### Raw records

****

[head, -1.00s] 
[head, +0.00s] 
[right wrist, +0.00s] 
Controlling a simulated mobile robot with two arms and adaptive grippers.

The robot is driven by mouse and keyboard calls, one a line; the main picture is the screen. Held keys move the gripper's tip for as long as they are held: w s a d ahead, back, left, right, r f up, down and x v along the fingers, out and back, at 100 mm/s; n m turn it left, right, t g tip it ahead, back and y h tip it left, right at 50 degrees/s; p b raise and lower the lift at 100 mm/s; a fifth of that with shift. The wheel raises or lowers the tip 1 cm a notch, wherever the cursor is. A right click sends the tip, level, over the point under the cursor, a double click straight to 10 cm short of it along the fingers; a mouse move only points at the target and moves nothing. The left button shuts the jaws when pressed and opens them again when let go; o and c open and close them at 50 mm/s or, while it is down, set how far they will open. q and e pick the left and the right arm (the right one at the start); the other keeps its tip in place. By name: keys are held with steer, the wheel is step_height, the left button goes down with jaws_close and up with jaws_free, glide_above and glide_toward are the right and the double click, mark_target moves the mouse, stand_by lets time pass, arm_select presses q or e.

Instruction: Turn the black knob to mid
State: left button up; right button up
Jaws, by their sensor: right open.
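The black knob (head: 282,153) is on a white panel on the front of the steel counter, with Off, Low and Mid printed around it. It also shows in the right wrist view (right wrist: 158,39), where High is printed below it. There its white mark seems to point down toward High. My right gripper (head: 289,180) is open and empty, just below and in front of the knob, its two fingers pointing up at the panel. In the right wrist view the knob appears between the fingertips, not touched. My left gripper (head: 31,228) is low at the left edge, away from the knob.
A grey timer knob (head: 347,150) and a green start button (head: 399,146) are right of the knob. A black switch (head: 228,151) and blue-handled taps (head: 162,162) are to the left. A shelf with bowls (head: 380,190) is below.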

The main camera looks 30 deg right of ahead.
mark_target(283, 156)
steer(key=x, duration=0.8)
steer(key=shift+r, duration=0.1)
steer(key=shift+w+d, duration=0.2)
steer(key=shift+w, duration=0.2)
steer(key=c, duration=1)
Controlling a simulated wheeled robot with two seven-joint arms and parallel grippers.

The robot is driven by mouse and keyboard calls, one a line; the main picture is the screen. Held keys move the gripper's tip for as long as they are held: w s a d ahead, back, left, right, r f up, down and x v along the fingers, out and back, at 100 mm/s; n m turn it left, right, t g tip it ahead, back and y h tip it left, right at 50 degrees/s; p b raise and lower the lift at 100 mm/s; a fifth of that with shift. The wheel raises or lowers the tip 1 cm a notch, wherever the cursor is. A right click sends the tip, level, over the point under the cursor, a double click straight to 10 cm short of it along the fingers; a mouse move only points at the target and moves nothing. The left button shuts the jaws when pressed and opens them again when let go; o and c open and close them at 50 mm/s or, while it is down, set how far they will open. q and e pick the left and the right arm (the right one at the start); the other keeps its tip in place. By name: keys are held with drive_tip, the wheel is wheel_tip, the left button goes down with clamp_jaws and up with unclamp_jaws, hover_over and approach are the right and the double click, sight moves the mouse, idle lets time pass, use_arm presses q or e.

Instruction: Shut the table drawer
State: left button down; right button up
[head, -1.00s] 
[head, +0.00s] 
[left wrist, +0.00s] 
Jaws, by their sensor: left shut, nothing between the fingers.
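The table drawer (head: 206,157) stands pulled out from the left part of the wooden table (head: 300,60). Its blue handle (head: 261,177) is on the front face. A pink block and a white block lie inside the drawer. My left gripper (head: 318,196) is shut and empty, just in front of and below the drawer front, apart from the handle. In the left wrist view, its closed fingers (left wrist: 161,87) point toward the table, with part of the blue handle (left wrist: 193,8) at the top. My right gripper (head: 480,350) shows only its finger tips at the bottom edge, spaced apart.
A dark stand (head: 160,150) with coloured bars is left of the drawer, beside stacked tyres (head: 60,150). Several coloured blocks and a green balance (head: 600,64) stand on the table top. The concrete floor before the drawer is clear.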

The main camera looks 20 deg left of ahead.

****

### The request
Above are the records. Copy every line in them holding "arms".

### Result for this task
Controlling a simulated mobile robot with two arms and adaptive grippers.
Controlling a simulated wheeled robot with two seven-joint arms and parallel grippers.

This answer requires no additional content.